• Goal: Reading the listing below, count the lines that contain the word "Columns" and give that count alone.

* * *

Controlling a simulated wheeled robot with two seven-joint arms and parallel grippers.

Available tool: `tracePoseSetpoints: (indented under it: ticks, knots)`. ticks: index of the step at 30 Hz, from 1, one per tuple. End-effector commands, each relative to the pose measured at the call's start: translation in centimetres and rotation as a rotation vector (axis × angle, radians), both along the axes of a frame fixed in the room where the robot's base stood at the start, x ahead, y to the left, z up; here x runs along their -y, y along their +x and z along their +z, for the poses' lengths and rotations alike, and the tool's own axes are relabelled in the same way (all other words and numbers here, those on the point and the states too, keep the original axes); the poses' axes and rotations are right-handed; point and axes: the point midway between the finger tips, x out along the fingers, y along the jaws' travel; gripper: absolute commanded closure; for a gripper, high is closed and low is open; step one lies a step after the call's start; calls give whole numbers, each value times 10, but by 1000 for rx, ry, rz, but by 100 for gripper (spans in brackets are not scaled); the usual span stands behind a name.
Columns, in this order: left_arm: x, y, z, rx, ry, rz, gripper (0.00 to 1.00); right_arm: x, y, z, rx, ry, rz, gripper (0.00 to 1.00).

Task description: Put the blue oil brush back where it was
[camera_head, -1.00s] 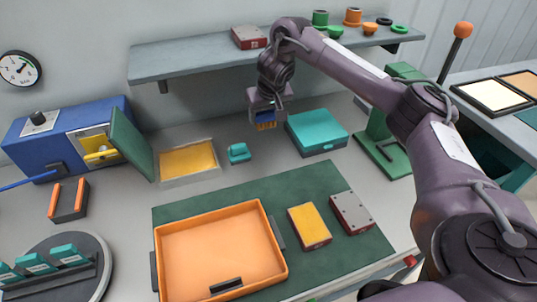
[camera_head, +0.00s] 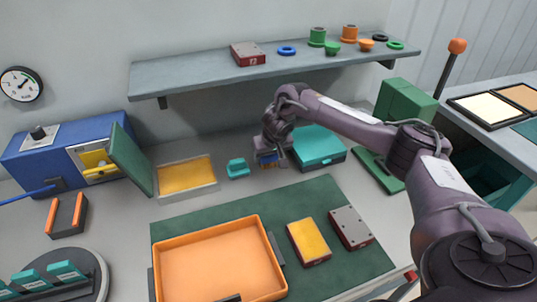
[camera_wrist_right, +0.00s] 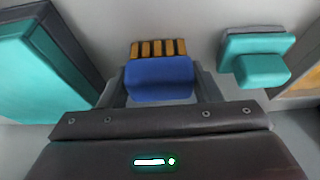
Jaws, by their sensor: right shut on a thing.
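The blue oil brush (camera_wrist_right: 158,80) is between the fingers of my right gripper (camera_wrist_right: 160,92), its tan bristle end pointing away from the palm in the right wrist view. In the head view my right gripper (camera_head: 271,160) is low over the grey worktop, between the small teal block and the larger teal case. The brush (camera_head: 268,157) is mostly hidden there behind the gripper. Whether it touches the worktop I cannot tell. My left gripper is not in view.
The small teal block (camera_head: 238,168) stands close left of the gripper, the teal case (camera_head: 318,145) close right. A yellow-filled tray (camera_head: 186,176) lies further left. The green mat (camera_head: 215,215) with an orange tray (camera_head: 221,262) is in front. A shelf (camera_head: 200,75) runs above.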

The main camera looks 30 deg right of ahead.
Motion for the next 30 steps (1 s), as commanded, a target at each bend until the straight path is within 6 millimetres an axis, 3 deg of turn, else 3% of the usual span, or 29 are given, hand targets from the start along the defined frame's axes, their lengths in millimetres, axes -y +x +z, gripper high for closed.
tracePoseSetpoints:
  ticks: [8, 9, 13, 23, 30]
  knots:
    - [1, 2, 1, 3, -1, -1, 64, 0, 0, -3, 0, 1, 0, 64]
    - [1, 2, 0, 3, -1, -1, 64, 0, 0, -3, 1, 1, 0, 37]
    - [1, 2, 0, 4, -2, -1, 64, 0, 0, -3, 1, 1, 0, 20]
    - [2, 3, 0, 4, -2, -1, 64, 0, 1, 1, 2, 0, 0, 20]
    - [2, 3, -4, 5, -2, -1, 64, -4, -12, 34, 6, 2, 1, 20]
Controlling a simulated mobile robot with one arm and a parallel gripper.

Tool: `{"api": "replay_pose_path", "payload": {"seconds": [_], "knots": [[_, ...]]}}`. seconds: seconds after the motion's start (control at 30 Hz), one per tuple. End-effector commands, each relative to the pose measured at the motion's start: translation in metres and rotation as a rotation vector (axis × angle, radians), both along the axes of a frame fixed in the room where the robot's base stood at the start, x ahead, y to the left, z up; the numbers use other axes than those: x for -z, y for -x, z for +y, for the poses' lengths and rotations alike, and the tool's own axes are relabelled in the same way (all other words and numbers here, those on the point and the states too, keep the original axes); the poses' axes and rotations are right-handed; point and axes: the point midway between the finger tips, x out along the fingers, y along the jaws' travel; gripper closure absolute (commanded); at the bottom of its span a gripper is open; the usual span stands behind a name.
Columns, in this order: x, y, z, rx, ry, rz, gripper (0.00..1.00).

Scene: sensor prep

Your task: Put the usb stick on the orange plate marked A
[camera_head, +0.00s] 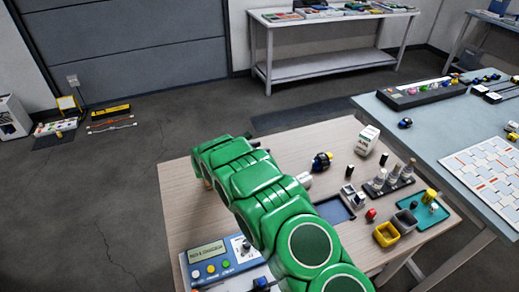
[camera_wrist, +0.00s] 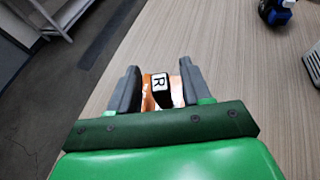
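In the head view my green arm reaches to the table's far left corner and hides my gripper, the block and the orange surface.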

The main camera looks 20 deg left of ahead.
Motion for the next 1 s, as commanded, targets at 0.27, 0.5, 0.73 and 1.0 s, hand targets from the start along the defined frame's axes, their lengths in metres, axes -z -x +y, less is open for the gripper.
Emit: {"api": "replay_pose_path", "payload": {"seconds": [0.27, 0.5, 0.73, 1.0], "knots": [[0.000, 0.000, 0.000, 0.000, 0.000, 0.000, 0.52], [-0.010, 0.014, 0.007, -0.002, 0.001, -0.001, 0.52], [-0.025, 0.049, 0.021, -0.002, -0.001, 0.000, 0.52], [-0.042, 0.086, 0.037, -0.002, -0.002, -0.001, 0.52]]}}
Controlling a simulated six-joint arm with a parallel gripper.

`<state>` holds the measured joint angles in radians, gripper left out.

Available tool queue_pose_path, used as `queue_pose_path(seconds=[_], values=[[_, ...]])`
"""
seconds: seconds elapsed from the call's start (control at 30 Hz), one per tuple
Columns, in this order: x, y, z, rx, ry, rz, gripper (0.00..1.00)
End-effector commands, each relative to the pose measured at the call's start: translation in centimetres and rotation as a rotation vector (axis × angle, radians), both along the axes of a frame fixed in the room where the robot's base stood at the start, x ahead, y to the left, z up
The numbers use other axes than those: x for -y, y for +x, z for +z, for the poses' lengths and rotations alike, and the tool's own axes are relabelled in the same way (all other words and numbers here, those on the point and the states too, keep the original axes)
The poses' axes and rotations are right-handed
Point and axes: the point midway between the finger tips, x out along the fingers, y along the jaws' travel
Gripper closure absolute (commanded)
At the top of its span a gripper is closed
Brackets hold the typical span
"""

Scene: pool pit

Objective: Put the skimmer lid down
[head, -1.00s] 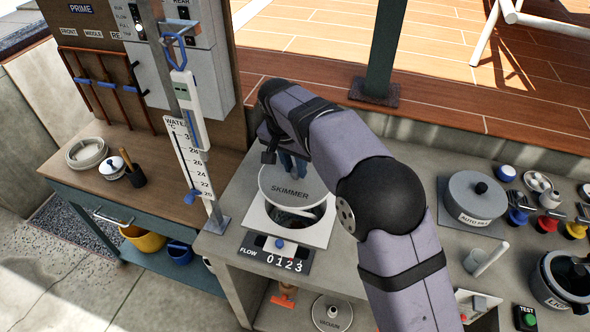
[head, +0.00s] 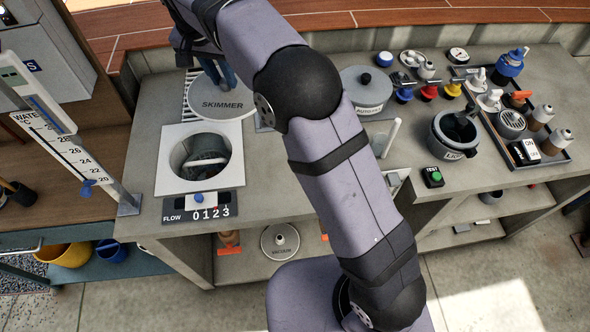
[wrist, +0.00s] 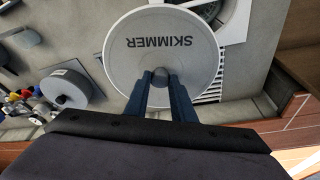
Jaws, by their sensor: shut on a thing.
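The skimmer lid (head: 222,106) is a pale grey disc marked SKIMMER, at the back left of the counter in the head view. My gripper (head: 222,82) is shut on its knob, and the wrist view shows the lid (wrist: 145,52) with the blue fingers (wrist: 160,83) around the dark knob. The lid is behind the skimmer opening (head: 205,158), over a white slatted grate. The round opening in its white square plate is uncovered, with a dark basket inside. I cannot tell whether the lid touches the counter.
A grey lidded pot (head: 366,88) stands right of the lid; it shows in the wrist view too (wrist: 67,88). A thermometer post (head: 75,160) stands at left. Bare counter (head: 265,160) lies right of the opening.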

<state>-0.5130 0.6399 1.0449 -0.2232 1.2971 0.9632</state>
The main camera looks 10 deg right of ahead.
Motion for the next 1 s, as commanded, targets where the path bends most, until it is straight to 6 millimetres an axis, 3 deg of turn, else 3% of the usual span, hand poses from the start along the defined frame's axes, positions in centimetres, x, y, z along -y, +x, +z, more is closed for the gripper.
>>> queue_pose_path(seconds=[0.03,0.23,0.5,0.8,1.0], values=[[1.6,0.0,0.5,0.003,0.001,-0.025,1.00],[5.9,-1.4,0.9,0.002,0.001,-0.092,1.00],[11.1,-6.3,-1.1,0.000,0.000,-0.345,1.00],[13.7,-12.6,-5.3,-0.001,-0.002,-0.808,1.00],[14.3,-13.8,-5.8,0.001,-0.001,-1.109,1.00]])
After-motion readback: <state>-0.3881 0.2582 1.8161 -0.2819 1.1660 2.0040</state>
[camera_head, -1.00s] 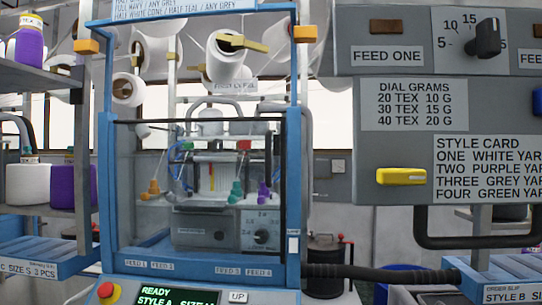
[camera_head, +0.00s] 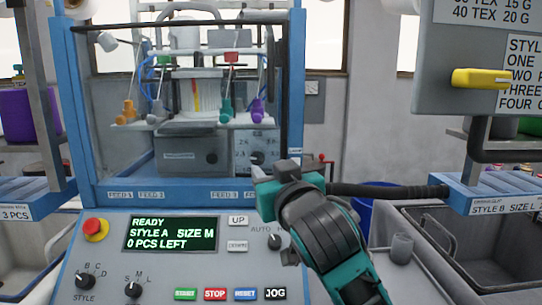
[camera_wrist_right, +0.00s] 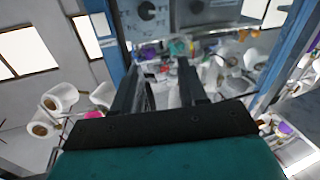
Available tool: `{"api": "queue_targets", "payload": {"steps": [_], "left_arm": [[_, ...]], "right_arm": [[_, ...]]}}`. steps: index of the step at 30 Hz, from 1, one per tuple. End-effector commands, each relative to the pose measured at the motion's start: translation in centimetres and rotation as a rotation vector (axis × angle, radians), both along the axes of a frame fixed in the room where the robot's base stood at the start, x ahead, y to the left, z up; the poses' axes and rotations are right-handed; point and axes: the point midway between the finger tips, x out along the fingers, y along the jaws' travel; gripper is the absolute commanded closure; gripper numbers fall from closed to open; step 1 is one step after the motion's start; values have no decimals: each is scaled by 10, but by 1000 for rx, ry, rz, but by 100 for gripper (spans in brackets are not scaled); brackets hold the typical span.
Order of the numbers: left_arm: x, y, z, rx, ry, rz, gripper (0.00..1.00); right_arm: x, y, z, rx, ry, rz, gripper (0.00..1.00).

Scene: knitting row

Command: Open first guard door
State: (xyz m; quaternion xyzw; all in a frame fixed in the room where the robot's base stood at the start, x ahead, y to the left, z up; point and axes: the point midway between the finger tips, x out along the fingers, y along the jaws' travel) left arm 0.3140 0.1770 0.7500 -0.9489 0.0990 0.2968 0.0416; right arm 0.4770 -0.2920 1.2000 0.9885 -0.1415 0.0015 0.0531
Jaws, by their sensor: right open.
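The guard door (camera_head: 112,150) is a clear panel with a dark edge in the blue machine frame (camera_head: 66,90). It looks closed across the knitting machine's front in the head view. Coloured yarn feeders and a grey unit (camera_head: 190,152) show behind it. My right gripper (camera_head: 260,174) is in front of the door's lower right corner, fingers pointing up and left. In the right wrist view its two dark fingers (camera_wrist_right: 162,82) are apart with nothing between them. I cannot tell whether it touches the door or frame. My left gripper is not in view.
Below the door is a control panel (camera_head: 150,272) with a red stop knob (camera_head: 95,229) and a screen (camera_head: 170,233) reading READY. A black hose (camera_head: 385,190) runs right from the frame. A grey box with a yellow lever (camera_head: 482,78) hangs at upper right.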

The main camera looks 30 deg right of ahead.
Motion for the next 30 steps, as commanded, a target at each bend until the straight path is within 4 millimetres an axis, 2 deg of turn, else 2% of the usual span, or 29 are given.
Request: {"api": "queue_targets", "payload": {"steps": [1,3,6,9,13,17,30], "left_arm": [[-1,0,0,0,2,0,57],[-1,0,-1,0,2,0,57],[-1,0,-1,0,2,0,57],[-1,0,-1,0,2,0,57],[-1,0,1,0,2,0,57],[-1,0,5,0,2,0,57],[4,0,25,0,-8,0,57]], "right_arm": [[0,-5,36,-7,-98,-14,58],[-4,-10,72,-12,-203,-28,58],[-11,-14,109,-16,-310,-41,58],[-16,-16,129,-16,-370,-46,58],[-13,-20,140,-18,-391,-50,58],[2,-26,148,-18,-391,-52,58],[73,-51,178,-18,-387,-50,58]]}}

* * *

• Answer to the exercise: 3